YOD: The art cannot be illegal. It possesses a certain degree of inner freedom that cannot be squeezed into the framework of the civil procedure code. Street art, as an art movement, to my lesser extent of interests, has a strong populist role. A typical example is Banksy. Today, he personifies himself as a very fashionable movement in the West, a trend based on low intellectual communism with non-marksism sense, which professes a class struggle (it’s 2019) and agitates for all of the good against all the bad! In order to understand what I’m talking about, you can watch a documentary film called “Dinner with Banksy”. But I really like the street art of the Russian artist named Vladimir Potapov, although it is hard to call this a street art in its original form. It’s a kind of a mix with contemporary art, very subtle and intelligent. This kind of approach is closer to me.


About academic art: academic art no longer exists.
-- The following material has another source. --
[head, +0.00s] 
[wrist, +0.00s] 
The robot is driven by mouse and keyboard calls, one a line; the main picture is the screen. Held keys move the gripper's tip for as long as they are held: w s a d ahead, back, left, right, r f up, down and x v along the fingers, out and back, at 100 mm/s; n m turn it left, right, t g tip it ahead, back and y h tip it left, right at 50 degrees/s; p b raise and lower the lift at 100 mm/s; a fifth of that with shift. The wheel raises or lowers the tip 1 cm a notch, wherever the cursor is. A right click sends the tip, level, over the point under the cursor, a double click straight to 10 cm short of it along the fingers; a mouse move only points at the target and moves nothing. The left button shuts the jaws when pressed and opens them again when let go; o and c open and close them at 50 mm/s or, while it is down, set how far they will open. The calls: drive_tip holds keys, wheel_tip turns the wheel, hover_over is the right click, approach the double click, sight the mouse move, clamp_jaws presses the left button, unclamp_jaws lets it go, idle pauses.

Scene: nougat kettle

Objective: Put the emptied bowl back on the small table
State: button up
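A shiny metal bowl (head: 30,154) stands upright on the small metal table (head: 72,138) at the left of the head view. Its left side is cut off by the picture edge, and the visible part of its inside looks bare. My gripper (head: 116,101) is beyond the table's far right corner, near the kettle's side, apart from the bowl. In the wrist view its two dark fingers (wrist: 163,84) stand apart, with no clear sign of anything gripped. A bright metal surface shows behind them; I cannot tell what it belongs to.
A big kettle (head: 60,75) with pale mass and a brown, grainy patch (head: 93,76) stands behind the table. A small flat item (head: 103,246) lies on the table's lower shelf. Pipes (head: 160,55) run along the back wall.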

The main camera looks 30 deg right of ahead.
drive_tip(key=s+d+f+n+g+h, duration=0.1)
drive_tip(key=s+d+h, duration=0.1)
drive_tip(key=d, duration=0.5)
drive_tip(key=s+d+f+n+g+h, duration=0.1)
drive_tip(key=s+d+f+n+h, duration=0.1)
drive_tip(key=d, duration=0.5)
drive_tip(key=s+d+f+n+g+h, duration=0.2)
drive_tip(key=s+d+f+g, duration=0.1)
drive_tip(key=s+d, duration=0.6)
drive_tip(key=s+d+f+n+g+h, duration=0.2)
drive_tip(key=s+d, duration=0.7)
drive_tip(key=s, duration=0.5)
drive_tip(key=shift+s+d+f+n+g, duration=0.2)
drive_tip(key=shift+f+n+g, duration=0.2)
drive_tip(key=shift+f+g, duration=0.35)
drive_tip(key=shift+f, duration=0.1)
This concept remains behind in the 19th century. If you mean the neoclassic visual school which is close to realism and at some places still popular among us, it could be interesting only for psychoanalysts. It is irrelevant to art. In the whole, in the world of modern painting, there is another interesting phenomenon: a denial of the ability to be able to draw. Today, we have the most popular pictural school — the abstraction. As to the second main topic, I would like to address to the so called “painting-blottesque”, for example, blurred faces in portraits. Every “second and a half painter” does this today. The refusal of drawing skills is a very interesting trend. On the one hand, this is due to the protest against the sickeningly sweet and indoorsy art of the 19th century; on the other, due to the advent of a new types of art in the 20th century, such as performance, media art and others; and the third, the ability to break through the information noise. For the modern artist of today, it is more important to possess the art of scandalous behavior than to have visual literacy.